Comment by Veserv
14 hours ago
It was not workable. They have a loss ratio of >100% [1], as in they paid out more in claims than received in premiums before even accounting for literally any other costs. Industry average is ~60-80% to stay profitable when including other costs.
They released the Tesla Insurance product because their cars were excessively expensive to insure, increasing ownership costs, which was impacting sales. By releasing the unprofitable Tesla Insurance product, they could subsidize ownership costs making the cars more attractive to buy right now which pumped revenues immediately in return for a "accidental" write-down in the future.
[1] https://peakd.com/tesla/@newageinv/teslas-push-into-insuranc...
Who was paying for this?
You as the consumer when you buy a tesla car that's twice the price of what you can get it for in Asia. Teslas are very cheap to produce.
Remember with their own insurance they also have access to the parts at cost.
That is not true. Since Tesla was losing money on their insurance to boost sales the customers were not paying for it since they were receiving a service for below cost.

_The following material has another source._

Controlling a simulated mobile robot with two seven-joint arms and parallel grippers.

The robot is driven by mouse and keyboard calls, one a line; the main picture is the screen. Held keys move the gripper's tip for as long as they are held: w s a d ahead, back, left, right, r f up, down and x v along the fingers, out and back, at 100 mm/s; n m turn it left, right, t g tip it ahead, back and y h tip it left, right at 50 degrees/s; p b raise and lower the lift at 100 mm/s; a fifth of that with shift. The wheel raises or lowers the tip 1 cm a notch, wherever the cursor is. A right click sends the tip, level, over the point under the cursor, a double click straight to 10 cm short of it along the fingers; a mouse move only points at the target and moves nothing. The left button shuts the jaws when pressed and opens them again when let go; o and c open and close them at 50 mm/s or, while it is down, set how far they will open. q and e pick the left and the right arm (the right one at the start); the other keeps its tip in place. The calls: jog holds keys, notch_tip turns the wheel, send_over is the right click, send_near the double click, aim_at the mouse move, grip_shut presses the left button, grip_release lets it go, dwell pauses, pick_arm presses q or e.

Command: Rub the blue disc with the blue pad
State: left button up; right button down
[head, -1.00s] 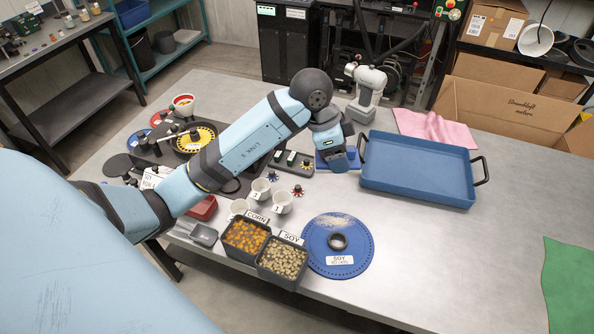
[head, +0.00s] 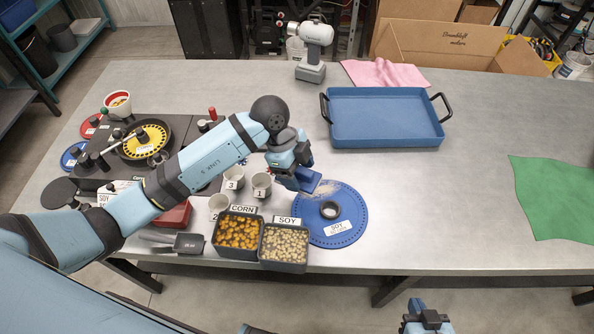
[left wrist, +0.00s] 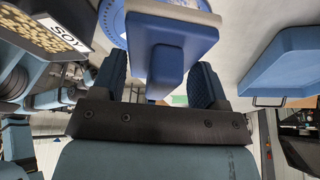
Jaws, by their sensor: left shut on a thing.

The people paying were actually the retirement funds who fronted Tesla's cash reserves when they purchased Tesla stock and the US government paying for it in the form of more tax credits on sales that would not have otherwise materialized without this financial fraud. But do not worry, retirement funds and the US government may have lost, but it boosted Tesla sales and stock valuation so that Elon Musk could reach his KPIs to get his multiple tens of billions of dollars of payout.